I think the right way is to use NewBB's frequency which is already computed -- the update interface either needs to pass in NewBB's freq or NewBB (clone of BB).

1598

To avoid ambiguity of the name, it is better to change the name of the variable to BBNewFreq, otherwise it may be thought of as NewBB's frequency where NewBB is the cloned bb of 'BB'.

Similarly change OrigBBFreq to BBOrigFreq.

1602

Here is the case where BB's frequency is updated, but the BPI for BB's successors are not updated. I think these updates needs to be wrapped into its own helper function independent of meta data weights update (mixing them makes the code hard to read and reason).

1608

This whole loop seems unnecessary.

1628

There does not seem to be a need to collect the old weights at all. As long as we have newly updated branch probabilty info (using the updated edge frequency), the new weights can be resynthezied.

congh marked 3 inline comments as done.Aug 28 2015, 2:13 PM

After reading the code again, I think the change needs to be restructured. There are a couple of main points we should stick to:

  1. When CFG is changed, the code range in which the in-memory profile data is in inconsistent state should be minimized -- ideally immediately after the CFG is changed -- so that the profile state before and after the CFG change is kosher.
  2. BFI and BPI update need to be bundled together

BFI and BPI are updated in different ways and it is difficult to write a general function doing this. However, I have greatly reduced the size of the function that updates BFI and BPI in this case.

  1. weight meta data should be a direct translation of updated BPI.

This is a good idea. I have used the edge frequencies to update edge weights. The only possible issue is that when the source BB's frequency is too low, we may suffer some precision loss. But I think it is OK because BB's frequency is low.

I suggest reorganizing the change like this

  1. BFI and BPI update for threading should be in one place (one helper function). a) BBs involved: PredBB, NewBB, BB, and SuccBB b) Edges involved: Pred->BB : removed Pred->NewBB: new NewBB->SuccBB: new BB->SuccBB: need edge freq and bp update.

This is now done in one function.

  1. after threading profile update, the meta data update should be simple.

Right.

There should be no worry for overflow as subtraction is involved. Due to this, the scaling code can be simple.

Right. As we now use edge frequency to calculate edge weights, the only think we should take care is that we need to normalize those frequencies to let them fit in 32-bit.

lib/Transforms/Scalar/JumpThreading.cpp
1458

You are right. I have corrected this part.

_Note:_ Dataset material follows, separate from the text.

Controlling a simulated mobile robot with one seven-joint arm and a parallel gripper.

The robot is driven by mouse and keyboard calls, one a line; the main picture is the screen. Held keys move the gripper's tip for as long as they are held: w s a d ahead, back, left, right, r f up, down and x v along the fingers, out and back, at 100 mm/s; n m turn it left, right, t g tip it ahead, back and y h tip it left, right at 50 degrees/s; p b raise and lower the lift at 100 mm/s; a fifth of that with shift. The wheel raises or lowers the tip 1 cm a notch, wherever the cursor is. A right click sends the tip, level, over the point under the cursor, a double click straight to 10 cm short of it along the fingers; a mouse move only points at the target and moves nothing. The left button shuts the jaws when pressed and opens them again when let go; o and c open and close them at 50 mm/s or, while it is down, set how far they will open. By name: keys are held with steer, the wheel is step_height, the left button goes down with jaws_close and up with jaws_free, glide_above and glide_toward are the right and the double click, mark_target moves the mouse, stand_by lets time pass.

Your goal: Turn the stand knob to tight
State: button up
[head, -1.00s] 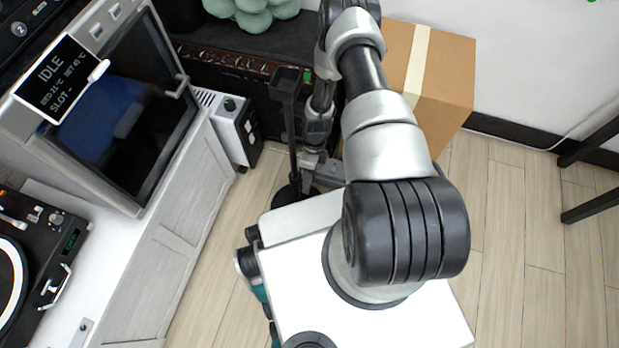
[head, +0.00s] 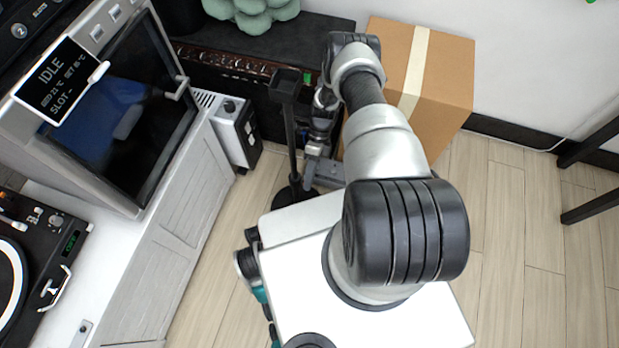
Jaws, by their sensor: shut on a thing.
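The black stand (head: 290,135) is an upright pole with a flat top and a round dark base (head: 283,197) on the floor, left of my arm. My gripper (head: 308,180) points down at the lower part of the pole, close against its right side. The jaws are small and partly covered by my own wrist. They are shut on a thing at the pole, which I take to be the stand knob. The knob itself is hidden behind the gripper, so its turn angle cannot be seen.
A cardboard box (head: 445,80) stands right behind my arm. A dark cabinet (head: 225,65) is behind the stand. A white box-shaped device (head: 235,130) and a counter (head: 165,255) are at left. Wooden floor (head: 520,230) is free at right.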

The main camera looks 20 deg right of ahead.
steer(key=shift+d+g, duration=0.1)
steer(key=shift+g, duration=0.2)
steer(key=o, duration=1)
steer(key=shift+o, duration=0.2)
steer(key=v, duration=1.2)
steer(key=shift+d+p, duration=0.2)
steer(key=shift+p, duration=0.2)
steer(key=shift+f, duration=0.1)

The BPI update for PredBB->NewBB is unnecessary here as PredBB's old successor BB is replaced by NewBB and PredBB's weights list in BPI can remain unchanged (in BPI each edge weight is mapped with a BB-to-success_index pair).

1592

You are right. Here I should use NewBB to calculate the frequency of the edge from PredBB to BB.

1598

OK.

1608

This is removed now as we are using edge frequencies to calculate edge weights.

1614

It was used to prevent the "Denominator cannot be 0!" error when BB2SuccBBFreq is used to build branch probability. I have also handled this case when scaling weights below.

1628

This is done now.

congh updated this revision to Diff 33467.Aug 28 2015, 2:15 PM
congh marked 3 inline comments as done.

Update the patch by using edge frequencies to update edge weights.

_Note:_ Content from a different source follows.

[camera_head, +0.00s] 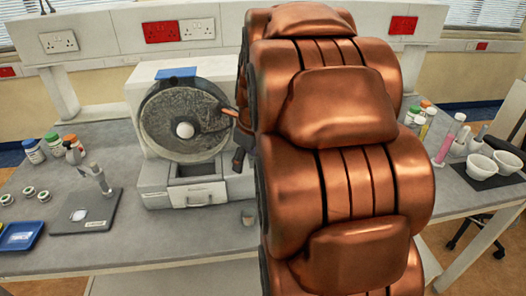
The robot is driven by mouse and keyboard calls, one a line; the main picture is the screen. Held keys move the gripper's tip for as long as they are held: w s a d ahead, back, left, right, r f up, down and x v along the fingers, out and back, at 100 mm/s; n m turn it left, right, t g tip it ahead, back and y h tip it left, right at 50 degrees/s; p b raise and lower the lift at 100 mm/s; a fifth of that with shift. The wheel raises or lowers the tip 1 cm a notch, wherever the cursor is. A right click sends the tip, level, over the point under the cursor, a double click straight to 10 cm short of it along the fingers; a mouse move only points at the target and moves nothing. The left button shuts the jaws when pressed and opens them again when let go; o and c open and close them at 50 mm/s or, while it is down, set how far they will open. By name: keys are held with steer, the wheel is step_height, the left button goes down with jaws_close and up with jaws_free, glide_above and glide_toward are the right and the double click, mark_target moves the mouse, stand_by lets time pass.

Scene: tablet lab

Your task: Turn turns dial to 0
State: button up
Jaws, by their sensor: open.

davidxl added inline comments.Aug 29 2015, 11:32 AM
lib/Support/BlockFrequency.cpp
70

No underflow check here?

lib/Transforms/Scalar/JumpThreading.cpp
1591

It is better to call PredBB2BBFreq NewBBFreq (with comment: frequency of the newly split BB)

1601

operator - does not have underflow check (see comment above).

1607

Is this interface available in trunk?

1616

BPI for PredBB also needs to be updated for completeness -- as its successor BB is now NewBB

congh added inline comments.Aug 29 2015, 2:13 PM
lib/Support/BlockFrequency.cpp
70

-= below is using the new operator defined above, so underflow is checked.

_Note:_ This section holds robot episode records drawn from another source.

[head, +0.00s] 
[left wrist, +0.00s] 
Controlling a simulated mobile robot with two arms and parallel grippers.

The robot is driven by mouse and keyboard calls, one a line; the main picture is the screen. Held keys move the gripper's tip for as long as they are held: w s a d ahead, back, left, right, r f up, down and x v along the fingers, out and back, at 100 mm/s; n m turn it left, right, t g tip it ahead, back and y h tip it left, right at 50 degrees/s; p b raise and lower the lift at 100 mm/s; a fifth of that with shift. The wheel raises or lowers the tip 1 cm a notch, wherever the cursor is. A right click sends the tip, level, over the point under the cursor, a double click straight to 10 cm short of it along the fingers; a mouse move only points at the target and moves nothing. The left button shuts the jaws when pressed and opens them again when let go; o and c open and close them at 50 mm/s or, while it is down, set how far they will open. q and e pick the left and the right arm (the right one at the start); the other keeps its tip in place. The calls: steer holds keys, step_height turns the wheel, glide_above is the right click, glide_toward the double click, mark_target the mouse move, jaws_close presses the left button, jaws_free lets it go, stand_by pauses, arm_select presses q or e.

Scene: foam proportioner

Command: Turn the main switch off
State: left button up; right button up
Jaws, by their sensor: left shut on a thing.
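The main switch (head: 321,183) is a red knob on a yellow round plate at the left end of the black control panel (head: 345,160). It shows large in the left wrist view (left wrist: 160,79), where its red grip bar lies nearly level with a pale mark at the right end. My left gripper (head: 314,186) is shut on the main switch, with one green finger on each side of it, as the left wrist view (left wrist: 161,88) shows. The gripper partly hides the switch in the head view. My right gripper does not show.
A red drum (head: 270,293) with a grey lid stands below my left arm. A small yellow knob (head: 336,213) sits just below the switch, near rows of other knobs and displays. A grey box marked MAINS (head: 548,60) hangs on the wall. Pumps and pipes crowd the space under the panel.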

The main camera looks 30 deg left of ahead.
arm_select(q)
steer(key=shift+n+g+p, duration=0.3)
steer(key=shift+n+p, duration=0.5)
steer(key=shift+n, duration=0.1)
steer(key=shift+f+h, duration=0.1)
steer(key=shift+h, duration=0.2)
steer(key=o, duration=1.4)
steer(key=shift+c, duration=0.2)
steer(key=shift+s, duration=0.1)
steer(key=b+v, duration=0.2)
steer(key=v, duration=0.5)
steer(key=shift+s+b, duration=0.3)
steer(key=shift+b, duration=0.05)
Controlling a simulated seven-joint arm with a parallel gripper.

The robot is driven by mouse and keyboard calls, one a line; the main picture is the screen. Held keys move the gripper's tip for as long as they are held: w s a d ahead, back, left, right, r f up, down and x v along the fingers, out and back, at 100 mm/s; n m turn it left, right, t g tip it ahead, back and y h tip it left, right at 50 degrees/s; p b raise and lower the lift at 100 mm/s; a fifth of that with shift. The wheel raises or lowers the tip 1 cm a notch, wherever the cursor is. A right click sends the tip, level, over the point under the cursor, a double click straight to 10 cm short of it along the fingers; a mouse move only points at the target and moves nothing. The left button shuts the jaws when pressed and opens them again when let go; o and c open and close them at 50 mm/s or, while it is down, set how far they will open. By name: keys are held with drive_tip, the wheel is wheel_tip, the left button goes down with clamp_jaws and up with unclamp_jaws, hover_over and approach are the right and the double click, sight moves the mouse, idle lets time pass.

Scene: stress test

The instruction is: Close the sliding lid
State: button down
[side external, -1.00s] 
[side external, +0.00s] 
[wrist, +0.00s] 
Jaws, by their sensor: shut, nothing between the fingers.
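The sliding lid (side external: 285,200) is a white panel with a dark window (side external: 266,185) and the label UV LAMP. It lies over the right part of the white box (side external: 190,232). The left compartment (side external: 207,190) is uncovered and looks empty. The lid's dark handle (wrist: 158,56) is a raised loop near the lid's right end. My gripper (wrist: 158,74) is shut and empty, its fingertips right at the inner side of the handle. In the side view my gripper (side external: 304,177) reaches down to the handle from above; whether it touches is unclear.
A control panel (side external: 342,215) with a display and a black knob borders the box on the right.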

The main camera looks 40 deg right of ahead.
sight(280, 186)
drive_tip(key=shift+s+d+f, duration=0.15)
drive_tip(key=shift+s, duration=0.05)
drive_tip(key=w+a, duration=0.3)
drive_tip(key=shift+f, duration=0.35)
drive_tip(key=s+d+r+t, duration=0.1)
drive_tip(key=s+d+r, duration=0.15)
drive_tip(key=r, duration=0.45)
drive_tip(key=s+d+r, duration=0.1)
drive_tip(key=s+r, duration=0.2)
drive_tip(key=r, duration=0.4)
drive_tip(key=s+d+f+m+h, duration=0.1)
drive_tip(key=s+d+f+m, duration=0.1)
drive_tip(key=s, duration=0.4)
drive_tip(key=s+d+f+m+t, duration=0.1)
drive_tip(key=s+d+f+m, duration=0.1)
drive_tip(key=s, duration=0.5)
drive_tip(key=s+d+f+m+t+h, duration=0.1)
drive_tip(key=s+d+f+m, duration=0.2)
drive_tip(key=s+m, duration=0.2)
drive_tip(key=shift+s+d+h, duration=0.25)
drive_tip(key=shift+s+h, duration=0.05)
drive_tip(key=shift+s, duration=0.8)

lib/Transforms/Scalar/JumpThreading.cpp
1591

OK.

1601

But -= has underflow check which is used in operator -.

1607

Not yet :( Still waiting for the review of that patch.

1616

The old PredBB's successor BB is replaced by NewBB in the same position, so BPI doesn't have to be updated. (In BPI, the successor weights are stores in a map with the index of the successor as the key. The NewBB is set as a successor using the following code:

if (PredTerm->getSuccessor(i) == BB) {
  BB->removePredecessor(PredBB, true);
  PredTerm->setSuccessor(i, NewBB);
}

So the position of this new successor is not changed.)

davidxl added inline comments.Aug 29 2015, 2:47 PM
lib/Support/BlockFrequency.cpp
70

ok

lib/Transforms/Scalar/JumpThreading.cpp
1607

Since the interfaces are under large rework, I suggest simply extract extract the minimal necessary normalization code from that patch here (and abandon that one). Is it doable?

1616

ok then.

congh updated this revision to Diff 33602.Aug 31 2015, 11:14 AM

Update the patch by adding the definition of MachineBranchProbabilityInfo::normalizeEdgeWeights().

This revision was automatically updated to reflect the committed changes.